Goal:
Write the material out again in full, exactly.

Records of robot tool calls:
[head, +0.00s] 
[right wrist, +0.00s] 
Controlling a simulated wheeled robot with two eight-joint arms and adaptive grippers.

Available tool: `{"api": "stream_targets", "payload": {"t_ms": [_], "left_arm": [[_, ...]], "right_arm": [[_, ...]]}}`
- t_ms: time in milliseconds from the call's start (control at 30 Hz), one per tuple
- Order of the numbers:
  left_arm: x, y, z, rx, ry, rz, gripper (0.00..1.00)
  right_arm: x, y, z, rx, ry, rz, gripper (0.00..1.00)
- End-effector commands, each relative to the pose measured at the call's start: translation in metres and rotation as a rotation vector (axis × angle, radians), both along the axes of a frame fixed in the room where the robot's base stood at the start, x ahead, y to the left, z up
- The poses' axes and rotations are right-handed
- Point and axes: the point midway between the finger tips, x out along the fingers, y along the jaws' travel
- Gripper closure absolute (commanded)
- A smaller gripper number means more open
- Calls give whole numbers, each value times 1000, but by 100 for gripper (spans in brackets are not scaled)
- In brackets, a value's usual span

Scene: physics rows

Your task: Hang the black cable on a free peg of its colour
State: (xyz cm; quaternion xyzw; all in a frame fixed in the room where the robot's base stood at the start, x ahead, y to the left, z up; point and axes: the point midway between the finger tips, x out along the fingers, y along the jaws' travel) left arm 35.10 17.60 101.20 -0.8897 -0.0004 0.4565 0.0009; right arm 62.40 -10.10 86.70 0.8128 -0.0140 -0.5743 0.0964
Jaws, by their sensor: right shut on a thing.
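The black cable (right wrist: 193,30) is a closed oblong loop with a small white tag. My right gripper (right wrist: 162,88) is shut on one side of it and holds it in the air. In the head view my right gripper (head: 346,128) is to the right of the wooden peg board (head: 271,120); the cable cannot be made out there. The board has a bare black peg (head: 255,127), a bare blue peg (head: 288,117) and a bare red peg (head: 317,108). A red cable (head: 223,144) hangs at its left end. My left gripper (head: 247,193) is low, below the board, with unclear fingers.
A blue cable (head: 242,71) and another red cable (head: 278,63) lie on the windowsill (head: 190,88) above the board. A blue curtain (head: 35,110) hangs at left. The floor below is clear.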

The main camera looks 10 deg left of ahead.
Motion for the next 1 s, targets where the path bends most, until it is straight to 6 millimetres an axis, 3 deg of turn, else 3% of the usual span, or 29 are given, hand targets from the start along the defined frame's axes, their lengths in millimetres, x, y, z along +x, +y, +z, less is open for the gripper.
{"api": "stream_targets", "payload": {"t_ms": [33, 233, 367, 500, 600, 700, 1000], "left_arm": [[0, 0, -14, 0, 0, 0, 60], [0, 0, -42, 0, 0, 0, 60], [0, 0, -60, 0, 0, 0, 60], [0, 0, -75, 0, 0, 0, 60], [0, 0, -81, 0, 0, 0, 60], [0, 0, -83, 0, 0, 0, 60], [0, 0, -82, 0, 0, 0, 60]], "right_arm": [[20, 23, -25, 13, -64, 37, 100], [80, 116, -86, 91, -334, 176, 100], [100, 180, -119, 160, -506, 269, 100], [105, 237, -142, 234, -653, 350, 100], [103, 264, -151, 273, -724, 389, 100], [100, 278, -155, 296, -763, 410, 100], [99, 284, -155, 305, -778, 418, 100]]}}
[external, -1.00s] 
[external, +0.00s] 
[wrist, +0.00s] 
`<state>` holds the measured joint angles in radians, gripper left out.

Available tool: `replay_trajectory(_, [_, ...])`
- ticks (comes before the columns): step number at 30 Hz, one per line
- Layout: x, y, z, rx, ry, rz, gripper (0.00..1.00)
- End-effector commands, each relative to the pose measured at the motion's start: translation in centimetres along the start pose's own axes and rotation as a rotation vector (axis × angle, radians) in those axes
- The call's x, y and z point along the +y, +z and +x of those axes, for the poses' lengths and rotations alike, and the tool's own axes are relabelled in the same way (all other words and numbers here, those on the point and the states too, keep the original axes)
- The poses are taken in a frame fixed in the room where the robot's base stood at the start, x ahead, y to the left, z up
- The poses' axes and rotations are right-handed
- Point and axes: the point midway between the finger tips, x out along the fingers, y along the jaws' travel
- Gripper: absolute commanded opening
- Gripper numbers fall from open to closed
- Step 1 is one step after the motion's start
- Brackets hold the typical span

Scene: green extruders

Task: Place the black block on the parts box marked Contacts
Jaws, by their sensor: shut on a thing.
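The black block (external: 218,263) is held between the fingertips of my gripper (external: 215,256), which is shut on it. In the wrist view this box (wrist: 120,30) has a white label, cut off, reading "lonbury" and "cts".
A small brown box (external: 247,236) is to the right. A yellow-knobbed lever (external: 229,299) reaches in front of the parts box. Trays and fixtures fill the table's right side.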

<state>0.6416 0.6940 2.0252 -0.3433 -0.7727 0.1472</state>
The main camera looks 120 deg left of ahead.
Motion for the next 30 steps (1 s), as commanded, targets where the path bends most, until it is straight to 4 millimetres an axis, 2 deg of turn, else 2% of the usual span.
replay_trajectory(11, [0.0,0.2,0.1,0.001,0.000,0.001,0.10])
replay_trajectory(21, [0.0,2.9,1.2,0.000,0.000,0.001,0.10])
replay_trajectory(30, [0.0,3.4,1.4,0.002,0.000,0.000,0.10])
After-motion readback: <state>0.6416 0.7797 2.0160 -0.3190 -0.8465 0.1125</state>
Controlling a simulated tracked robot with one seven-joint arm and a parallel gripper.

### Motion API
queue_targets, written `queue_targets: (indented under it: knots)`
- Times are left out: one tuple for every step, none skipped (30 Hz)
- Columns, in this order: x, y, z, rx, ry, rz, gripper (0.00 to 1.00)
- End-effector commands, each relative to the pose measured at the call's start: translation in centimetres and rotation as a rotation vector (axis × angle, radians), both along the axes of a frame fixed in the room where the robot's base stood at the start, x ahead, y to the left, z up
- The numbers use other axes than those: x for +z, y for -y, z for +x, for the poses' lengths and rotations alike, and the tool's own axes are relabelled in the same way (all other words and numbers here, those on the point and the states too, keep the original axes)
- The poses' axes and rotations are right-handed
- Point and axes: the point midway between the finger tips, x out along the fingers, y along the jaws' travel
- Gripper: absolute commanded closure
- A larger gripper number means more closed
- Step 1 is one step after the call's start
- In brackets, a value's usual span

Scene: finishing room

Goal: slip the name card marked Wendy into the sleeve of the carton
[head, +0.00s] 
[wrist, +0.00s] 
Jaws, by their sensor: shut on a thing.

Exercise response:
[head, +0.00s] 
[right wrist, +0.00s] 
Controlling a simulated wheeled robot with two eight-joint arms and adaptive grippers.

Available tool: `{"api": "stream_targets", "payload": {"t_ms": [_], "left_arm": [[_, ...]], "right_arm": [[_, ...]]}}`
- t_ms: time in milliseconds from the call's start (control at 30 Hz), one per tuple
- Order of the numbers:
  left_arm: x, y, z, rx, ry, rz, gripper (0.00..1.00)
  right_arm: x, y, z, rx, ry, rz, gripper (0.00..1.00)
- End-effector commands, each relative to the pose measured at the call's start: translation in metres and rotation as a rotation vector (axis × angle, radians), both along the axes of a frame fixed in the room where the robot's base stood at the start, x ahead, y to the left, z up
- The poses' axes and rotations are right-handed
- Point and axes: the point midway between the finger tips, x out along the fingers, y along the jaws' travel
- Gripper closure absolute (commanded)
- A smaller gripper number means more open
- Calls give whole numbers, each value times 1000, but by 100 for gripper (spans in brackets are not scaled)
- In brackets, a value's usual span

Scene: physics rows

Your task: Hang the black cable on a free peg of its colour
State: (xyz cm; quaternion xyzw; all in a frame fixed in the room where the robot's base stood at the start, x ahead, y to the left, z up; point and axes: the point midway between the finger tips, x out along the fingers, y along the jaws' travel) left arm 35.10 17.60 101.20 -0.8897 -0.0004 0.4565 0.0009; right arm 62.40 -10.10 86.70 0.8128 -0.0140 -0.5743 0.0964
Jaws, by their sensor: right shut on a thing.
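The black cable (right wrist: 193,30) is a closed oblong loop with a small white tag. My right gripper (right wrist: 162,88) is shut on one side of it and holds it in the air. In the head view my right gripper (head: 346,128) is to the right of the wooden peg board (head: 271,120); the cable cannot be made out there. The board has a bare black peg (head: 255,127), a bare blue peg (head: 288,117) and a bare red peg (head: 317,108). A red cable (head: 223,144) hangs at its left end. My left gripper (head: 247,193) is low, below the board, with unclear fingers.
A blue cable (head: 242,71) and another red cable (head: 278,63) lie on the windowsill (head: 190,88) above the board. A blue curtain (head: 35,110) hangs at left. The floor below is clear.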

The main camera looks 10 deg left of ahead.
Motion for the next 1 s, targets where the path bends most, until it is straight to 6 millimetres an axis, 3 deg of turn, else 3% of the usual span, or 29 are given, hand targets from the start along the defined frame's axes, their lengths in millimetres, x, y, z along +x, +y, +z, less is open for the gripper.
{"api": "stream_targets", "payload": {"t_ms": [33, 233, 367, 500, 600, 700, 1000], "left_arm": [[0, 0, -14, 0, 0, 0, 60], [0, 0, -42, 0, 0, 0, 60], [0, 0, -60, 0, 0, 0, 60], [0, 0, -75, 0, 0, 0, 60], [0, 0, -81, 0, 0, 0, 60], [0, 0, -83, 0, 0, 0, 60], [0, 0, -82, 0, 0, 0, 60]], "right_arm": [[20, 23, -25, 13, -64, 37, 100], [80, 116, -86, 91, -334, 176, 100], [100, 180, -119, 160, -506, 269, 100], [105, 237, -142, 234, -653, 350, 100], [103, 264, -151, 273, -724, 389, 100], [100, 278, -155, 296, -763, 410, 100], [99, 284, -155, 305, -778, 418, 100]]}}
[external, -1.00s] 
[external, +0.00s] 
[wrist, +0.00s] 
`<state>` holds the measured joint angles in radians, gripper left out.

Available tool: `replay_trajectory(_, [_, ...])`
- ticks (comes before the columns): step number at 30 Hz, one per line
- Layout: x, y, z, rx, ry, rz, gripper (0.00..1.00)
- End-effector commands, each relative to the pose measured at the motion's start: translation in centimetres along the start pose's own axes and rotation as a rotation vector (axis × angle, radians) in those axes
- The call's x, y and z point along the +y, +z and +x of those axes, for the poses' lengths and rotations alike, and the tool's own axes are relabelled in the same way (all other words and numbers here, those on the point and the states too, keep the original axes)
- The poses are taken in a frame fixed in the room where the robot's base stood at the start, x ahead, y to the left, z up
- The poses' axes and rotations are right-handed
- Point and axes: the point midway between the finger tips, x out along the fingers, y along the jaws' travel
- Gripper: absolute commanded opening
- Gripper numbers fall from open to closed
- Step 1 is one step after the motion's start
- Brackets hold the typical span

Scene: green extruders

Task: Place the black block on the parts box marked Contacts
Jaws, by their sensor: shut on a thing.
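The black block (external: 218,263) is held between the fingertips of my gripper (external: 215,256), which is shut on it. In the wrist view this box (wrist: 120,30) has a white label, cut off, reading "lonbury" and "cts".
A small brown box (external: 247,236) is to the right. A yellow-knobbed lever (external: 229,299) reaches in front of the parts box. Trays and fixtures fill the table's right side.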

<state>0.6416 0.6940 2.0252 -0.3433 -0.7727 0.1472</state>
The main camera looks 120 deg left of ahead.
Motion for the next 30 steps (1 s), as commanded, targets where the path bends most, until it is straight to 4 millimetres an axis, 2 deg of turn, else 2% of the usual span.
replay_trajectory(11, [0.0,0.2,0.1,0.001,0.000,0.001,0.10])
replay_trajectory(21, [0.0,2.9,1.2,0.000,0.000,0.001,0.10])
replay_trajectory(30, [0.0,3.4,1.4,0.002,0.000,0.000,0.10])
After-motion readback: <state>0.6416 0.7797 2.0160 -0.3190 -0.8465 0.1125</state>
Controlling a simulated tracked robot with one seven-joint arm and a parallel gripper.

### Motion API
queue_targets, written `queue_targets: (indented under it: knots)`
- Times are left out: one tuple for every step, none skipped (30 Hz)
- Columns, in this order: x, y, z, rx, ry, rz, gripper (0.00 to 1.00)
- End-effector commands, each relative to the pose measured at the call's start: translation in centimetres and rotation as a rotation vector (axis × angle, radians), both along the axes of a frame fixed in the room where the robot's base stood at the start, x ahead, y to the left, z up
- The numbers use other axes than those: x for +z, y for -y, z for +x, for the poses' lengths and rotations alike, and the tool's own axes are relabelled in the same way (all other words and numbers here, those on the point and the states too, keep the original axes)
- The poses' axes and rotations are right-handed
- Point and axes: the point midway between the finger tips, x out along the fingers, y along the jaws' travel
- Gripper: absolute commanded closure
- A larger gripper number means more closed
- Step 1 is one step after the call's start
- In brackets, a value's usual span

Scene: finishing room

Goal: slip the name card marked Wendy into the sleeve of the carton
[head, +0.00s] 
[wrist, +0.00s] 
Jaws, by their sensor: shut on a thing.

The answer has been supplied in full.